To move from the personal to the national, Wellington has to deal with the fact that the very man who was supposed to enforce his rule about duelling is the first man to break it. In another double irony O'Moy's fortuitous killing of Samoval is a tremendous stroke of luck for the Duke. The documents that are found on the Portuguese traitor's body prove to be the lever that he needs to force the Portuguese government to be more ruthless in their destruction of houses, crops and shelter along the line of the Torres Vedras. Thus Sabatini cunningly compares the private torment of the O'Moy family with the state of the Portuguese nation. Both are riven by petty jealousies; both are subject to foolish selfishness; both find themselves unwillingly ensnared in events beyond their control, and ultimately both are set on the right path by the genius and pragmatism of the hero Wellington.

The war cry of the irregular fighters in Forester's story is "Death to the French". For Sabatini's Duke, too, nothing matters as much as the victory. The "urgency of circumstances" demands that no change is made in the army administration in Lisbon and O'Moy is saved.

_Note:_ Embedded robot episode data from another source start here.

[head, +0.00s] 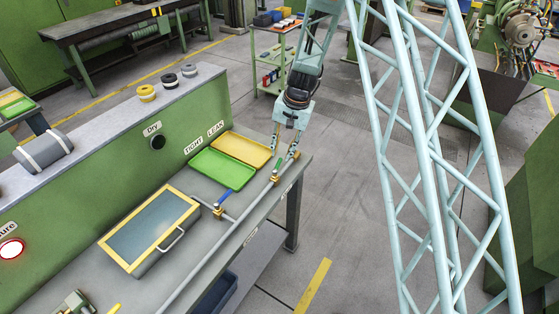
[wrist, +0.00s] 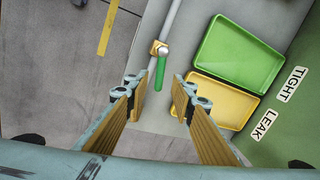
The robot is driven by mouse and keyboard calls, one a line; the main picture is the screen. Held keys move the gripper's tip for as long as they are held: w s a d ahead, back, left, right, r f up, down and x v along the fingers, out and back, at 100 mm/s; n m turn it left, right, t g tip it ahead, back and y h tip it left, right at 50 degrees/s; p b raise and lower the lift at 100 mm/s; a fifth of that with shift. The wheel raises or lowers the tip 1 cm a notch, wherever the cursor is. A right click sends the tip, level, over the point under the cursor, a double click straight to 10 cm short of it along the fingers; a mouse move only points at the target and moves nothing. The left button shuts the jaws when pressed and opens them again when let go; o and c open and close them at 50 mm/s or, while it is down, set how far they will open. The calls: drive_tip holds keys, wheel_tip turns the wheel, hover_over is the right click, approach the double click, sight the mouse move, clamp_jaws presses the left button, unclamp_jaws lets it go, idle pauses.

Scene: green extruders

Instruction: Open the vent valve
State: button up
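In the wrist view a valve with a green lever (wrist: 160,73) and a brass-coloured body (wrist: 159,48) sits on a grey pipe (wrist: 173,18). I see no label naming it as the vent valve. Its lever points toward my gripper, roughly along the pipe. My gripper (wrist: 160,84) is open, one finger on each side of the lever's end, with gaps on both sides and nothing held. In the head view my gripper (head: 284,153) is at the bench's far end, by the valve's brass body (head: 275,177). Another valve with a blue lever (head: 224,197) is nearer.
A green tray (wrist: 240,52) and a yellow tray (wrist: 226,103) lie beside the pipe. A yellow-framed glass lid (head: 183,195) with a handle is on the bench. A green panel (head: 185,139) stands behind. The floor right of the bench is open.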

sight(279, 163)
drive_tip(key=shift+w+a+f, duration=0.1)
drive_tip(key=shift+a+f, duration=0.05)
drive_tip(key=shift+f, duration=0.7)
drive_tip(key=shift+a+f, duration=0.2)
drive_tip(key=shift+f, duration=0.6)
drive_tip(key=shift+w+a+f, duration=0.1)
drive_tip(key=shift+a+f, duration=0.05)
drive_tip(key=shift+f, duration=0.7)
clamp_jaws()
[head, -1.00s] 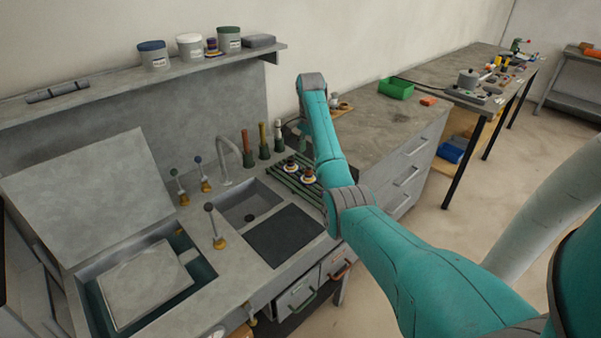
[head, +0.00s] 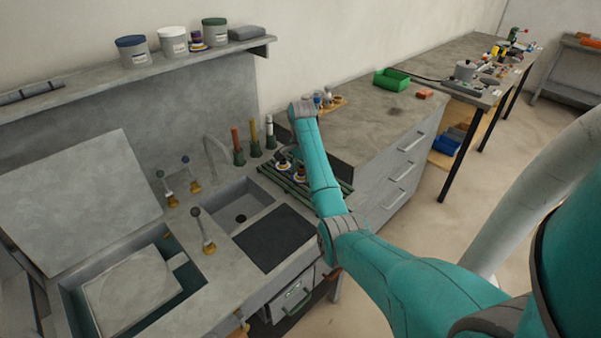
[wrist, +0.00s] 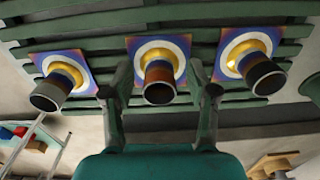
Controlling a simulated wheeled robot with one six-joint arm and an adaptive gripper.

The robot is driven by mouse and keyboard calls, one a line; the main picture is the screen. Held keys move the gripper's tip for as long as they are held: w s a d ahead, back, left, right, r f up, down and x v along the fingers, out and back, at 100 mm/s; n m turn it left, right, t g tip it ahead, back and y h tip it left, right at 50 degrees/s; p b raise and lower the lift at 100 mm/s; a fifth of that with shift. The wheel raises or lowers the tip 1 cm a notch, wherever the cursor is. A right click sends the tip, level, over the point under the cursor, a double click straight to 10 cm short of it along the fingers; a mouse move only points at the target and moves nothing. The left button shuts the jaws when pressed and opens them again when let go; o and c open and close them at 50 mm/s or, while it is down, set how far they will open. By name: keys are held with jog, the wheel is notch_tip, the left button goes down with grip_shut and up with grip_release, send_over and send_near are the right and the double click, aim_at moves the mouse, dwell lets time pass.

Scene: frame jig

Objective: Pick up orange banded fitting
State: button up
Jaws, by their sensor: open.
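Three similar fittings stand in a row on a dark green slatted rack (wrist: 215,120). Each has a square base plate, white and yellow rings and a dark round end. I cannot tell for sure which is the orange banded fitting. My gripper (wrist: 160,76) is open, with one finger on each side of the middle fitting and gaps between. In the head view, my arm partly hides the rack (head: 291,189).
Three upright handles, red, yellow and white-topped (head: 269,130), stand behind the rack, left of my arm. The sink basin (head: 240,204) and a dark mat (head: 275,238) lie left. A small wooden tray (head: 336,103) with items and a green bin (head: 391,79) are beyond.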

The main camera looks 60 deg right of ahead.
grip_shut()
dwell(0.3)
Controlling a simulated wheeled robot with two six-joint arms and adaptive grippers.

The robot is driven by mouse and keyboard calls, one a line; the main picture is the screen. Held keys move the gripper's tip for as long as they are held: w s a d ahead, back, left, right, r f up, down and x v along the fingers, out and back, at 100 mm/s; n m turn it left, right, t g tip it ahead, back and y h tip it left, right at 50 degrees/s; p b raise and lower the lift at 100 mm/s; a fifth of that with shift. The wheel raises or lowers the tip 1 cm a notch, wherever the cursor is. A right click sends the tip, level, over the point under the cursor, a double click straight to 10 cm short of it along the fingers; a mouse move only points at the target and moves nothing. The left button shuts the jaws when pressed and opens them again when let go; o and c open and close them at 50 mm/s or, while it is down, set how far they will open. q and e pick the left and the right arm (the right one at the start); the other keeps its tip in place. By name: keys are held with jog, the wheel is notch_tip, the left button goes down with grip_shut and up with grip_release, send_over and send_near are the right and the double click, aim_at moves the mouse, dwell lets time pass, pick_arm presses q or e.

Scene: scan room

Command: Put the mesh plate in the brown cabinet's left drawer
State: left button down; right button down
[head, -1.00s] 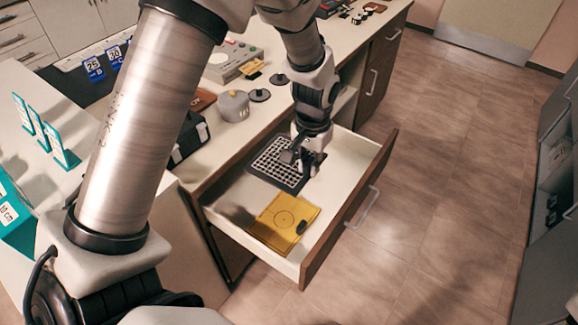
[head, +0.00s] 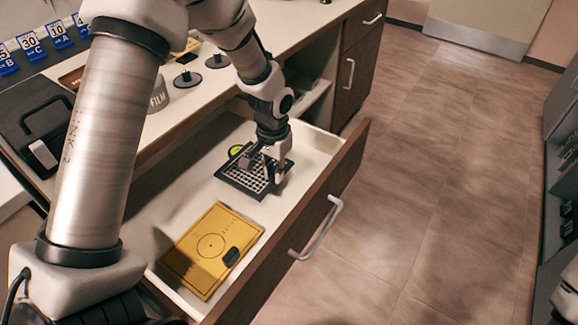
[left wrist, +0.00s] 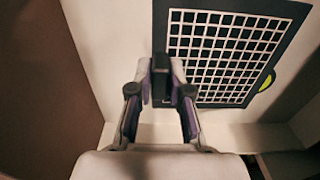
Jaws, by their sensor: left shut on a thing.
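The mesh plate (head: 242,178) is a dark, square-framed plate with a light grid. My left gripper (head: 268,170) is shut on its edge, inside the outline of the open drawer. In the left wrist view the fingers (left wrist: 161,82) close on a dark tab at the side of the mesh plate (left wrist: 225,55). I cannot tell whether the plate touches the drawer floor. The brown-fronted drawer (head: 325,178) is pulled out and pale inside. My right gripper is not in view.
A yellow plate (head: 208,245) with a circle mark and a dark tab lies in the near part of the drawer. A yellow-green round thing (head: 236,150) shows behind the mesh plate. A grey can (head: 156,98) and black stands (head: 187,80) are on the counter.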

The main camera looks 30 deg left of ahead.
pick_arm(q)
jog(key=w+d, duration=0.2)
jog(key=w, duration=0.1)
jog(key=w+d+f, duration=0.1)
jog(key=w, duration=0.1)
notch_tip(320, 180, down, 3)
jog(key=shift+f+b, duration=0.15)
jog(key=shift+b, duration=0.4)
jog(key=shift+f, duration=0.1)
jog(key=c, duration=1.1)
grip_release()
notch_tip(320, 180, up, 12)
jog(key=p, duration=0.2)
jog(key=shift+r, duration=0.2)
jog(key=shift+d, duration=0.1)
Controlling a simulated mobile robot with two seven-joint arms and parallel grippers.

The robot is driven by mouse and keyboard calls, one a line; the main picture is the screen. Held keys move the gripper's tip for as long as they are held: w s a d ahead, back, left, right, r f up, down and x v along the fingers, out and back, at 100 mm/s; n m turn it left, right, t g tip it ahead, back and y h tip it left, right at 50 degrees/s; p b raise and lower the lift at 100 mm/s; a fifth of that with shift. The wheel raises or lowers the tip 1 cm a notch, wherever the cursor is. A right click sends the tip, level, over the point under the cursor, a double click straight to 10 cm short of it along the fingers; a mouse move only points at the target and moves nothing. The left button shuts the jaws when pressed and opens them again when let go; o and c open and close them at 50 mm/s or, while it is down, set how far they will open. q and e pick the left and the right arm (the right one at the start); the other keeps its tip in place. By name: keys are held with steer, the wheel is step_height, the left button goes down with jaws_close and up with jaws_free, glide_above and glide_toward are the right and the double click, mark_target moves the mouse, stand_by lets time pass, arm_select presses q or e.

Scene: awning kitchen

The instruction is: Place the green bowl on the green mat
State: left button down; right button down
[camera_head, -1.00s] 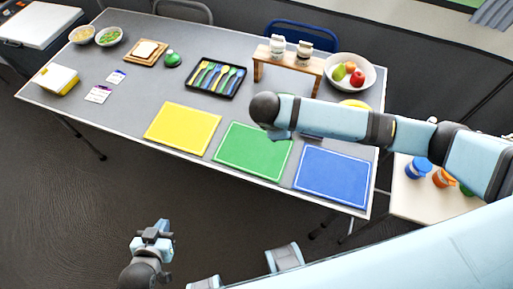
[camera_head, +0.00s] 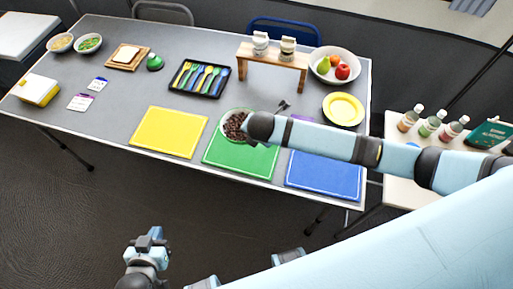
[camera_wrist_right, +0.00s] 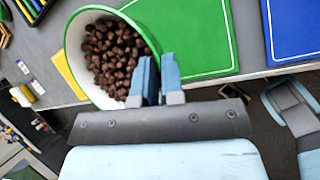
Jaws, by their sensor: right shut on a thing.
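The green bowl (camera_head: 235,122), pale inside with a green rim and full of brown balls, is at the far left edge of the green mat (camera_head: 240,156) in the head view. In the right wrist view the bowl (camera_wrist_right: 82,60) partly overlaps the mat (camera_wrist_right: 195,35); I cannot tell whether it touches it. My right gripper (camera_wrist_right: 160,82) is shut on the bowl's rim; in the head view my arm hides its fingers. My left gripper (camera_head: 148,241) is away from the table, low in the head view, and its finger gap is unclear.
A yellow mat (camera_head: 168,132) and a blue mat (camera_head: 323,175) flank the green one. Behind are a cutlery tray (camera_head: 200,78), a wooden stand (camera_head: 272,62), a fruit bowl (camera_head: 335,66) and a yellow plate (camera_head: 343,109). Several bottles stand on the side table (camera_head: 400,165).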

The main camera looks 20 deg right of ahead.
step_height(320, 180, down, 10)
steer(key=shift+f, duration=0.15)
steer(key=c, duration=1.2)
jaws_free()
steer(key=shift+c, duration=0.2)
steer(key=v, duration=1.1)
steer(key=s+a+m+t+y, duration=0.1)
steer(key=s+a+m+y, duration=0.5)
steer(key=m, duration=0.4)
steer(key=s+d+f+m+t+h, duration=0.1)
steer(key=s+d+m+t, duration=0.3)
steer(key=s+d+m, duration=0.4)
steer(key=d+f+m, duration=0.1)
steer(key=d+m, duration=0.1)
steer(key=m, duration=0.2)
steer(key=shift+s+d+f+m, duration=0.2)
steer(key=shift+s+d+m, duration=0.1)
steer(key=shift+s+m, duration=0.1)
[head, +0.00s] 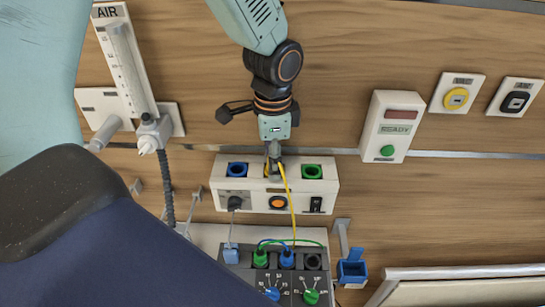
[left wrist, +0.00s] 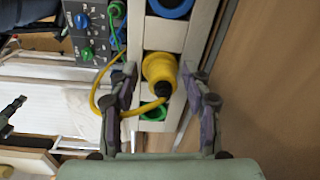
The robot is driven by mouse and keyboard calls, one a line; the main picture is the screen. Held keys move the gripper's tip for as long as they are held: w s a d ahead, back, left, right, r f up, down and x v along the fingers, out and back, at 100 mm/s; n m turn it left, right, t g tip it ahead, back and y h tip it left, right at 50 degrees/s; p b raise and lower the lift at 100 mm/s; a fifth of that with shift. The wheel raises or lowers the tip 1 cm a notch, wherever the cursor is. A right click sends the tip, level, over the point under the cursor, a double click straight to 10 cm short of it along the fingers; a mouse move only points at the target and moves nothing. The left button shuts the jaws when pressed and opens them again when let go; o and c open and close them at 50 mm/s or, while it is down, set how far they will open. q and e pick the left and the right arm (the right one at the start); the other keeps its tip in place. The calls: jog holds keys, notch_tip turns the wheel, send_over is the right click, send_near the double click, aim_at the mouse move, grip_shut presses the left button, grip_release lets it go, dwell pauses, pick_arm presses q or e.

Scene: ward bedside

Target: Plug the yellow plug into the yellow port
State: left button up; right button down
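The yellow plug (left wrist: 160,70) sits at the middle socket of the white wall box (head: 229,196), between a blue port (head: 237,169) and a green port (head: 311,171). It covers the yellow port, and how deep it is seated is hard to tell. Its yellow cable (head: 290,205) hangs down toward the grey device below. My left gripper (head: 273,160) is in front of the plug. In the left wrist view its two fingers stand apart on either side of the plug, with a visible gap on each side. My right gripper is not in view.
The grey device (head: 325,284) with blue and green plugs and knobs stands below the box. A READY panel (head: 391,127) is to the right, and an AIR flowmeter (head: 126,70) is at upper left. A dark blue padded surface (head: 110,250) fills the lower left.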

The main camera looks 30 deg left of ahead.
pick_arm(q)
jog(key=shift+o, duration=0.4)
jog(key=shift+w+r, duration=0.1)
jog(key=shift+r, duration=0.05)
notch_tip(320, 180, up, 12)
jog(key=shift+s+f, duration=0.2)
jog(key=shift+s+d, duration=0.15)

The Post-Scriptum of "The Snare" reinforces once again the reasons why Wellington deserves the name "The Iron Duke" and why Waterloo is but an extra badge on the cap of battle-honours he had already won. Wellington stands out in the face of uncooperative allies, formidable opponents led by the French Marshals who taste their first defeat, British journalists who demanded a quick and easy victory, and a feeling of mistrustful doom that pervaded both parties in the English parliament. His military genius, his capacity to inspire both officers and men, his eye for the terrain and his knowledge of supply and demand are all brought out in the works of the three authors mentioned here. The building of the lines of Torres Vedras is a significant episode in world military history. These three books do justice to this largely forgotten but extraordinary endeavour. If Napoleon first said, "An army marches on its stomach, " then it was clearly Wellington and Torres Vedras that proved it to him.